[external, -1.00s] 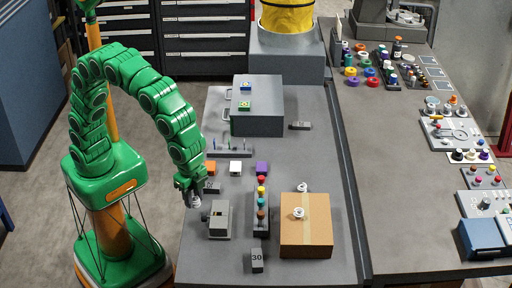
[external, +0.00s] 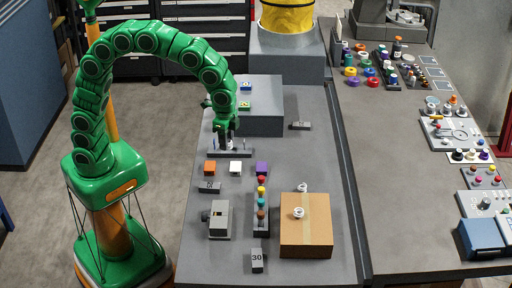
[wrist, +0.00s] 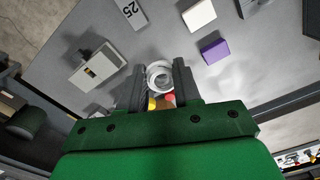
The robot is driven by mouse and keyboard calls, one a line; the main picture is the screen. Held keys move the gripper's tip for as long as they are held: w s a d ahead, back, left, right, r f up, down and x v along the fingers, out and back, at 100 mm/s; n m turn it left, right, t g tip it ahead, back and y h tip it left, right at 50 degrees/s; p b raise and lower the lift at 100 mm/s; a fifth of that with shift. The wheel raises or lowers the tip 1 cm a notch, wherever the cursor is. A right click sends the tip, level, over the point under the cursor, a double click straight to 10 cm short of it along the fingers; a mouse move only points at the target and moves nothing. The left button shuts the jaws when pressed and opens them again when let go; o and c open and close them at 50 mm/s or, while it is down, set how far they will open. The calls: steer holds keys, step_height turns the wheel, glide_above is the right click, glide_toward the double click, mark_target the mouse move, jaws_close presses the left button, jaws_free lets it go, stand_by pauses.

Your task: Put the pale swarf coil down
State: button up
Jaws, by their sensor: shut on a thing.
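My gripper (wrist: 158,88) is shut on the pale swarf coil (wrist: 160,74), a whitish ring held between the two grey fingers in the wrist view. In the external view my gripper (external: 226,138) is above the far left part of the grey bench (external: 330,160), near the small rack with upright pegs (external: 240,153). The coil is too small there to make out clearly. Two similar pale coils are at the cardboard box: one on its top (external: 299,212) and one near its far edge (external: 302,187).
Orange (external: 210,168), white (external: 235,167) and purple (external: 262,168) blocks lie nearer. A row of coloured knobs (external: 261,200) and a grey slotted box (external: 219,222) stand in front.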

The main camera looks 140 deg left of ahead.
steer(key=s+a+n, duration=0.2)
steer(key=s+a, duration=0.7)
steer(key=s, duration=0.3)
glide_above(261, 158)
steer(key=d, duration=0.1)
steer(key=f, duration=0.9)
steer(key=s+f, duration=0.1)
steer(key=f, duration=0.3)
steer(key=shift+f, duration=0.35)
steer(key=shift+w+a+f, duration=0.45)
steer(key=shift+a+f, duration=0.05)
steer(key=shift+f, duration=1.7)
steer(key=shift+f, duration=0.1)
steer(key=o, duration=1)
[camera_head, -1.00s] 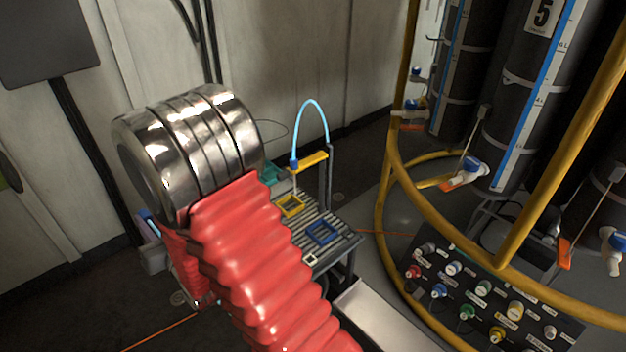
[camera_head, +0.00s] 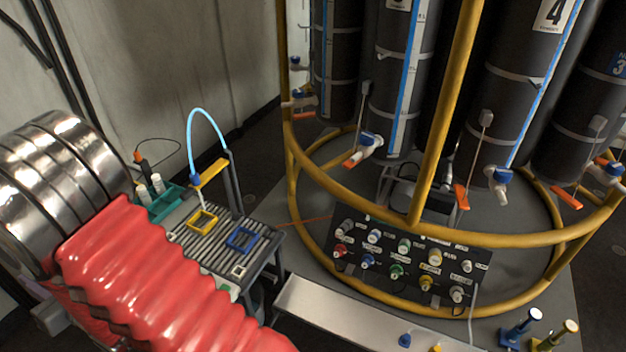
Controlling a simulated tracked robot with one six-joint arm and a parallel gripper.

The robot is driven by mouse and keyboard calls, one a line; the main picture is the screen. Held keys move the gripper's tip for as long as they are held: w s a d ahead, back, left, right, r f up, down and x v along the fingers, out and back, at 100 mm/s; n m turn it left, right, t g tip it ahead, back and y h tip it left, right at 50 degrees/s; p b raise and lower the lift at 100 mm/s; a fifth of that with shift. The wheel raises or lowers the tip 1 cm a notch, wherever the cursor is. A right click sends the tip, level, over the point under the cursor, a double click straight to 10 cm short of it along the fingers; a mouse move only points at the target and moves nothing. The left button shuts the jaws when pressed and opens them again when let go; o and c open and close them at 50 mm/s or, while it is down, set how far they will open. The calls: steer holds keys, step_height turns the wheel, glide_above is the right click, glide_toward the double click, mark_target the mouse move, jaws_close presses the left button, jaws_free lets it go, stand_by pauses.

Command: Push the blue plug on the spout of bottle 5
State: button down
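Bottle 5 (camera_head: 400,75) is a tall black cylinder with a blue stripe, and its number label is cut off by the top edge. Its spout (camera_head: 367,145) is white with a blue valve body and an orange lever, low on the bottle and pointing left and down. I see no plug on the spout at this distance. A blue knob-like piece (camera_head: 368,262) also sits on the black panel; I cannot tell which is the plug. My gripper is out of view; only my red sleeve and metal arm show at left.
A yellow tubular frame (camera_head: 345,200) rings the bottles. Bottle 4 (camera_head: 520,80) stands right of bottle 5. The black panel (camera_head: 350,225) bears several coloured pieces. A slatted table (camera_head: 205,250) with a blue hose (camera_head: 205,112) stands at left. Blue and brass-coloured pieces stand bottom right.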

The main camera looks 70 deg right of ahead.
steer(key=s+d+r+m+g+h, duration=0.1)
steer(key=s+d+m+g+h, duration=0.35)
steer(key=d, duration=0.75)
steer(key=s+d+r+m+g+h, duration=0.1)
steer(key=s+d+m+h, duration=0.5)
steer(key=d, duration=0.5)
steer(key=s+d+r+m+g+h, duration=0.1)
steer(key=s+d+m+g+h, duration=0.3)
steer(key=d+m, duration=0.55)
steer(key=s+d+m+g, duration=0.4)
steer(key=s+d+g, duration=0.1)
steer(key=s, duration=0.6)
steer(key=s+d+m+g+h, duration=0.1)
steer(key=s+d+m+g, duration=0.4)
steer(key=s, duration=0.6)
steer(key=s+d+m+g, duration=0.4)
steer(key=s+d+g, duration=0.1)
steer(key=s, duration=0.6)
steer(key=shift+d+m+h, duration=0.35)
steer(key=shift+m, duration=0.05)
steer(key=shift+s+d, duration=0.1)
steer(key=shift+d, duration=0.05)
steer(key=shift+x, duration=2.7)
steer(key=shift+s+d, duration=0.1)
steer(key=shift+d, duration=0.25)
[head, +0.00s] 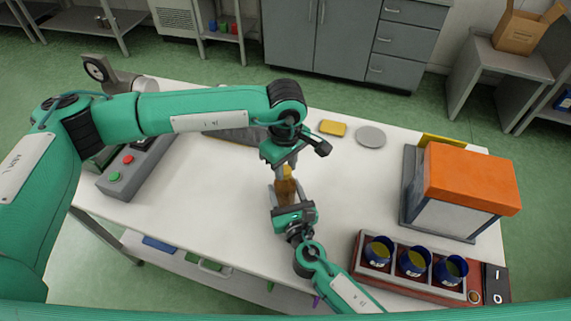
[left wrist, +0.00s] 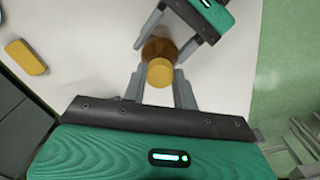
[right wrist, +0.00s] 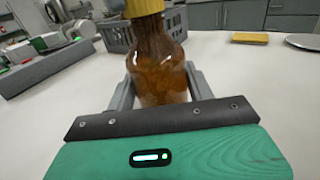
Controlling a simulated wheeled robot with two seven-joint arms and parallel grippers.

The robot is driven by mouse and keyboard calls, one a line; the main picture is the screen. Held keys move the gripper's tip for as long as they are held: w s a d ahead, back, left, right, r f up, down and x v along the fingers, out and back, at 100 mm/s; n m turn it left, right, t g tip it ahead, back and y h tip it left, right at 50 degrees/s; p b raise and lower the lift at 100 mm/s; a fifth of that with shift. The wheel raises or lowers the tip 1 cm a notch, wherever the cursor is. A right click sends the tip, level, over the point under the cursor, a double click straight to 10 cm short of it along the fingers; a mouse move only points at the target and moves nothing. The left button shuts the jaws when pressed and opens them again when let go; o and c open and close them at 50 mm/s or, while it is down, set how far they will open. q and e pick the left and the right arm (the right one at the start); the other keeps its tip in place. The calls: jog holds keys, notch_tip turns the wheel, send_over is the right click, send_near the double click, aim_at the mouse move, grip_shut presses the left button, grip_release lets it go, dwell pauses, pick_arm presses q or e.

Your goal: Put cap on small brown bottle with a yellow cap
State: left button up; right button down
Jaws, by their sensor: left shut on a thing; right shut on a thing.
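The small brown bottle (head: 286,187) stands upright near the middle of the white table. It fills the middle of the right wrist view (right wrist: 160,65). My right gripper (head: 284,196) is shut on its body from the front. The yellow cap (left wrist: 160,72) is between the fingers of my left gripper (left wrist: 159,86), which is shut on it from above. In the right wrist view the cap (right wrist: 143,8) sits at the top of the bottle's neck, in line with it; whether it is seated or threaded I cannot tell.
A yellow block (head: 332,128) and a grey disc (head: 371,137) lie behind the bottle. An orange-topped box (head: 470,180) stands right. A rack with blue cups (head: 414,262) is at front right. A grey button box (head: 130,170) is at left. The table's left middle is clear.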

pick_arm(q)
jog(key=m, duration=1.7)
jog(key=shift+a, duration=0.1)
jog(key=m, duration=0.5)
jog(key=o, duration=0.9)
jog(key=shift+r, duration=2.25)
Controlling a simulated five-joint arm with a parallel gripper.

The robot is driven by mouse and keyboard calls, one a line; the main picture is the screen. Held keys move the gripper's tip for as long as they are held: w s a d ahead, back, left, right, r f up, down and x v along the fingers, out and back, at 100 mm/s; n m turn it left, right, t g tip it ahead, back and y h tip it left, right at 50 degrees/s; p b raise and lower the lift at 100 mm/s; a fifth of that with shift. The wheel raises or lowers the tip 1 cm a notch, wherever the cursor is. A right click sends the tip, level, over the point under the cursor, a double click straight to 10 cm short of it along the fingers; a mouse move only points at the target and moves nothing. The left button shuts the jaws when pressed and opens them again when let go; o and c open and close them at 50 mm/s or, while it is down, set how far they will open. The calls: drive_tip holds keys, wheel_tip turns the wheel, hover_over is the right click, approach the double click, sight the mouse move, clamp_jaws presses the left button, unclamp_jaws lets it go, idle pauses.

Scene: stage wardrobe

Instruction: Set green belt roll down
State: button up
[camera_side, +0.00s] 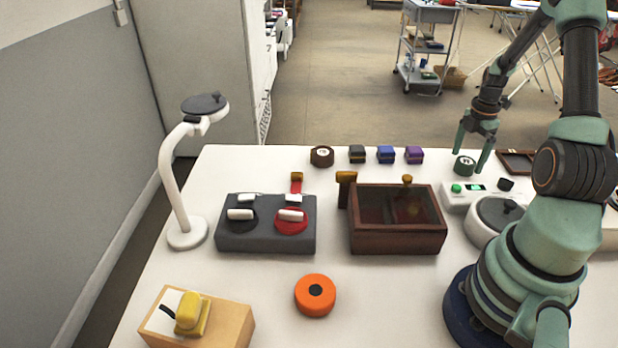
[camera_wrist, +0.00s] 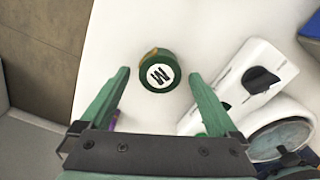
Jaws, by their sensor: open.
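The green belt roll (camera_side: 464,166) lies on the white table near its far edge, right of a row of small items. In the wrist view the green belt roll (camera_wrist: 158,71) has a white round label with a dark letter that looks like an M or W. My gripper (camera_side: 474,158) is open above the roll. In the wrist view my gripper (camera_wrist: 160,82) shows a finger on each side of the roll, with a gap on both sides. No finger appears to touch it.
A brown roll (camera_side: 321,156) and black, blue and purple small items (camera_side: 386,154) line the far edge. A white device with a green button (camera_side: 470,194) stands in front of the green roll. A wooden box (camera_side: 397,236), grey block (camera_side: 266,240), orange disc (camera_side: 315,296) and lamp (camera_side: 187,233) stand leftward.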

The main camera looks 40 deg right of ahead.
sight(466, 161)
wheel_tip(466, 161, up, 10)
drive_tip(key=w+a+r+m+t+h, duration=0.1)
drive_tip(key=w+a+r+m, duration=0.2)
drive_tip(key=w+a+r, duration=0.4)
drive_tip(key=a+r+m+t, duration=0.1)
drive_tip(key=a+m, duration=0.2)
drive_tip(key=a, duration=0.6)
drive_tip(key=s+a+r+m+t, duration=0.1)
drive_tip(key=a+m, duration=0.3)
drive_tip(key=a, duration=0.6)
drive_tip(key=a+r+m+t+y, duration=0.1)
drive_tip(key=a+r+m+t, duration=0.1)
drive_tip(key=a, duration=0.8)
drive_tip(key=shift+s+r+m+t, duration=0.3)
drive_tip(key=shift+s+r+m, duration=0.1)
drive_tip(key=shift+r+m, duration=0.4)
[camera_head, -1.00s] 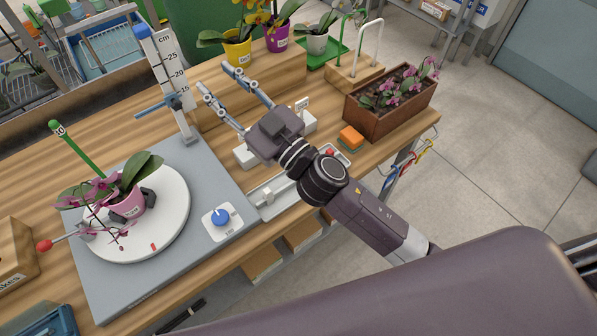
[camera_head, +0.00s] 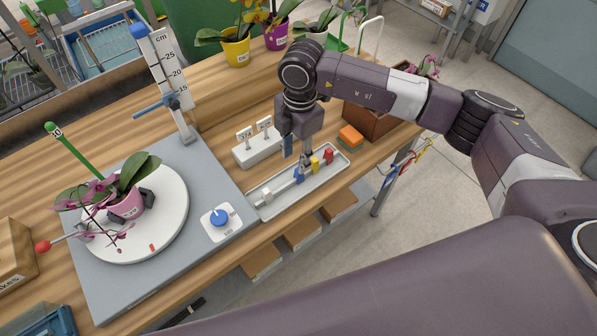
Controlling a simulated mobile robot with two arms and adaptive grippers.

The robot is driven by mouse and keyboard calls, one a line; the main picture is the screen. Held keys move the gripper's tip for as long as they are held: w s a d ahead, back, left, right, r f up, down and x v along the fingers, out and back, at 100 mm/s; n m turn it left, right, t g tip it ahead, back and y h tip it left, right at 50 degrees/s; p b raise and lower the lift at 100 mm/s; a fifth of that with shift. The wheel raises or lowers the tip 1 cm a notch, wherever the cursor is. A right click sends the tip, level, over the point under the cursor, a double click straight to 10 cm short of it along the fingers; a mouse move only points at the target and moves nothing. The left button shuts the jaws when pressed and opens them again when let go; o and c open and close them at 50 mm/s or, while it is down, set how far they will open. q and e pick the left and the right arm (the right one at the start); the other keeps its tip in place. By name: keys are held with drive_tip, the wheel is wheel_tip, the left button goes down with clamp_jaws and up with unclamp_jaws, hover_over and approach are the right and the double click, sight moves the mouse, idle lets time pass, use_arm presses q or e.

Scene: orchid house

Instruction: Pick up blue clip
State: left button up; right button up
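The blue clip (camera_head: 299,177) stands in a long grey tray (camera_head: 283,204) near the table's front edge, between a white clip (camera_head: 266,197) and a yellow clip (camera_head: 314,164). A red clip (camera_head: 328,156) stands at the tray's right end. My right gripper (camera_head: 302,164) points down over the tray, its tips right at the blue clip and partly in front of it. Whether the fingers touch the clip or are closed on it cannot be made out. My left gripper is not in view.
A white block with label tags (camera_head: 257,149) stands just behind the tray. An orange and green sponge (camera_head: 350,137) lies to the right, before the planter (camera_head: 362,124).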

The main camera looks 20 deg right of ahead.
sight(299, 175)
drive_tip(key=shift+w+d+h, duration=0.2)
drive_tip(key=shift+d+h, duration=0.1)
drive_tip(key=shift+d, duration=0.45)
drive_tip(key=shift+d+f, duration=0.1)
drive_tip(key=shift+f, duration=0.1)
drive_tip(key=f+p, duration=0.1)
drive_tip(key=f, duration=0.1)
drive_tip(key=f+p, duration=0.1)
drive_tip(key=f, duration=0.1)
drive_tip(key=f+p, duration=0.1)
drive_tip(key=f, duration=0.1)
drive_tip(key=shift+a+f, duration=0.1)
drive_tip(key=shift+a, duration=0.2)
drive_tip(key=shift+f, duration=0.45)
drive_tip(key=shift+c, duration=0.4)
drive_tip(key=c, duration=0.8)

# # # # #

What the task requires:
Leave out the pictures and quote exactly the lines from the one where "The main camera looks 40 deg right of ahead." appears to the one where "Instruction: Pick up blue clip" appears, both ends counted.

Worked solution:
The main camera looks 40 deg right of ahead.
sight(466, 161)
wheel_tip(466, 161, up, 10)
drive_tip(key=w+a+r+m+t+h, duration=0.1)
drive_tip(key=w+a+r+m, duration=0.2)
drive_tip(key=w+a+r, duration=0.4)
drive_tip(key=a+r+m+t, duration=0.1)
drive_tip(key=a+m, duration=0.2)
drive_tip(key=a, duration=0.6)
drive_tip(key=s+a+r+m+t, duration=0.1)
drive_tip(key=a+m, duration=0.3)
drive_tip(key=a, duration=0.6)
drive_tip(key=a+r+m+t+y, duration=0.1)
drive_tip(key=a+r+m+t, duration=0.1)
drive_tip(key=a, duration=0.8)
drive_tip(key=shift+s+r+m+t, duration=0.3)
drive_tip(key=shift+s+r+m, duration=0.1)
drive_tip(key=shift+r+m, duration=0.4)
[camera_head, -1.00s] 
[camera_head, +0.00s] 
Controlling a simulated mobile robot with two arms and adaptive grippers.

The robot is driven by mouse and keyboard calls, one a line; the main picture is the screen. Held keys move the gripper's tip for as long as they are held: w s a d ahead, back, left, right, r f up, down and x v along the fingers, out and back, at 100 mm/s; n m turn it left, right, t g tip it ahead, back and y h tip it left, right at 50 degrees/s; p b raise and lower the lift at 100 mm/s; a fifth of that with shift. The wheel raises or lowers the tip 1 cm a notch, wherever the cursor is. A right click sends the tip, level, over the point under the cursor, a double click straight to 10 cm short of it along the fingers; a mouse move only points at the target and moves nothing. The left button shuts the jaws when pressed and opens them again when let go; o and c open and close them at 50 mm/s or, while it is down, set how far they will open. q and e pick the left and the right arm (the right one at the start); the other keeps its tip in place. By name: keys are held with drive_tip, the wheel is wheel_tip, the left button goes down with clamp_jaws and up with unclamp_jaws, hover_over and approach are the right and the double click, sight moves the mouse, idle lets time pass, use_arm presses q or e.

Scene: orchid house

Instruction: Pick up blue clip

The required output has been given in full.